Using a recent amendment to the Criminal Code of Canada that asks judges to pay "particular attention to the circumstances of aboriginal offenders," defence counsel Peter Wilson will argue that Ms. Emard's poverty and her family history of ill health and tragedy are factors that justify a sentence other than imprisonment.

Ms. Emard's case is one of about 75 across Canada to use the amendment since it became law in September of 1996. In a decision expected later this year, the Supreme Court of Canada is to determine whether the amendment should be interpreted broadly enough to allow for aboriginal offenders to be treated differently.

Nevertheless, some people already have expressed concern about the effects of the amendment on the constitutional principles of fairness and equality before the law.

"You can't right historic wrongs by creating new injustices," said Mike Scott, native affairs critic for the Reform Party. "When you move away from the principle that we're all entitled to the same treatment in the eyes of the law, you're going down a slippery slope."

Most Canadians would be very nervous about this amendment and would not support it, he said.

In Ms. Emard's case, Crown prosecutor Robert Ruttan will argue that consideration of the amendment must take a back seat to the need to deter others from similar crimes.

"There may well be alternatives to jail," he said. "But there is nothing about her particular circumstances as an aboriginal that indicates she should not be treated the same as any other person who used a knife to settle a family dispute."

However, others see the amendment as providing a chance to come to terms with what they believe are the real circumstances of aboriginal people in Canada.

Jack Woodward, an aboriginal-law professor at the University of Victoria, said the legislation is clearly not intended to be an "aboriginal discount."
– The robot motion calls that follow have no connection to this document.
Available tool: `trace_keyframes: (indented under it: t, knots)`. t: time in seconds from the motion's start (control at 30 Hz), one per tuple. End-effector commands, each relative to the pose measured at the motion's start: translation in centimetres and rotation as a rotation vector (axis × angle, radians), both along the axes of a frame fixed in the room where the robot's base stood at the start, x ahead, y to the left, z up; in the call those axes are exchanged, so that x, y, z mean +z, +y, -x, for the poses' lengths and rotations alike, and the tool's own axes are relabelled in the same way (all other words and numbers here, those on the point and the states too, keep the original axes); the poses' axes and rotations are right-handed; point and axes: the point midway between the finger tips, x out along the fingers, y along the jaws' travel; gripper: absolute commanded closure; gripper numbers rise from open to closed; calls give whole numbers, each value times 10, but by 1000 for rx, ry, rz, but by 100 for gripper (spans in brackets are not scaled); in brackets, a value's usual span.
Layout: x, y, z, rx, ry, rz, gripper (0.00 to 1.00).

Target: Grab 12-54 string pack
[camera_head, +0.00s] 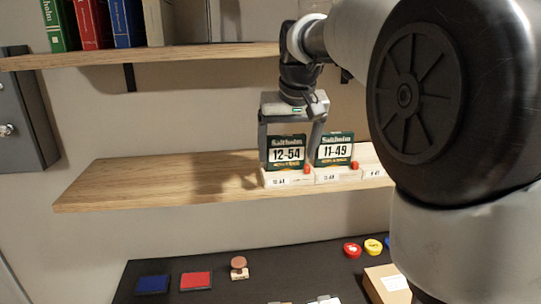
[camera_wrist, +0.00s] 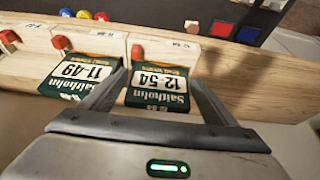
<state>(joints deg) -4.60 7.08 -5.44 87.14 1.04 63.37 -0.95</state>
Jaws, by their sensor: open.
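The 12-54 string pack (camera_head: 286,153) is dark green with a white label and stands in a light wooden holder on the wall shelf. It also shows in the wrist view (camera_wrist: 158,79), upside down. My gripper (camera_head: 290,140) is open, with one finger on each side of this pack. In the wrist view (camera_wrist: 160,95) the fingers straddle the pack with no clear grip on it. Whether a finger touches its edge I cannot tell.
The 11-49 pack (camera_head: 336,150) stands close on the right, near my right finger. More holder slots (camera_head: 372,172) continue right, partly behind my arm. The shelf (camera_head: 150,180) is clear on the left. An upper shelf (camera_head: 150,56) with books is above; a dark table (camera_head: 215,262) is below.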

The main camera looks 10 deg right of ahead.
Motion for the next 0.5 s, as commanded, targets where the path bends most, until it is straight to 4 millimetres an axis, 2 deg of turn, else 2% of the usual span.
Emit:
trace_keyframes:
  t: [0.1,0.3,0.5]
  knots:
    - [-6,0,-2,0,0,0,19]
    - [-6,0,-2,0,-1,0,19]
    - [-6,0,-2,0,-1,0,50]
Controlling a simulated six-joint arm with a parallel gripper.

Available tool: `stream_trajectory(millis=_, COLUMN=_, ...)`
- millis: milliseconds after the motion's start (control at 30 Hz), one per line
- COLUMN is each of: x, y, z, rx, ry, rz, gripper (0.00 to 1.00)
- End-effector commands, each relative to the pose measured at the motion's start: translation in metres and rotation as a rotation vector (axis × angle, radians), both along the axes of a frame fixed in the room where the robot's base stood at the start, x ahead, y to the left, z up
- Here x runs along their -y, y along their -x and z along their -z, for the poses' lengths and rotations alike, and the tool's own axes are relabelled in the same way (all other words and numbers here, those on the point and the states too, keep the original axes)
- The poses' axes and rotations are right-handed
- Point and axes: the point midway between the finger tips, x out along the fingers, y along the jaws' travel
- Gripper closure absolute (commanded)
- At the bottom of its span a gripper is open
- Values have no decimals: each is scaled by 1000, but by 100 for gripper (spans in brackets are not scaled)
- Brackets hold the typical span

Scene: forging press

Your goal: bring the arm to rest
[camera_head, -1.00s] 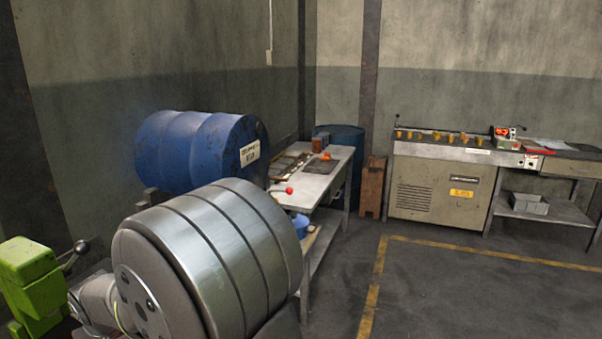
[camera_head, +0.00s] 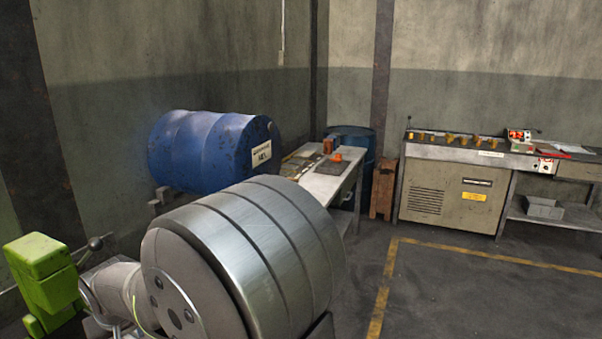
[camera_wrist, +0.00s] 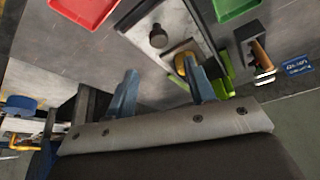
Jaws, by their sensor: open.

It is Parliament's recognition that in aboriginal communities, part of the role of the prison system is taken over by the community, he said.

"This is a real accomplishment of the Canadian legal system," he said. "Now we have a slightly more enlightened system."

One of the reasons why Parliament passed the amendment was to act on the alarming increase in the number of natives in prison.

In a 1996 report, aboriginal people were reported to represent 11 times the non-aboriginal population in provincial jails on a per capita basis, and five times that of others in federal penitentiaries.

Those numbers tell a sad story, lawyer Hugh Braker said. "The criminal justice system really fails when it comes to aboriginal people, but that doesn't mean it has to be more lenient."

Mr. Braker said the amendment is not going to mean aboriginal offenders get off easier than non-aboriginal people. What it will mean, he said, is that a judge can make a decision to better reflect the reality facing aboriginal people.

For example, if an aboriginal convicted of a sex offence had been abused previously, a judge could order victim counselling in a probation order.

Gil McKinnon, defence counsel for Jamie Gladue, whose case was heard by the Supreme Court of Canada last month, said that kind of consideration usually happens anyway in sentencing hearings.

The amendment compels a judge to consider the factors of "Indianness" in weighing a sentence, he said.

"The courts may be less inclined in some cases to impose a jail sentence, or one that is not as lengthy as it might otherwise have been, on the condition that the offender does not impose a risk to the public."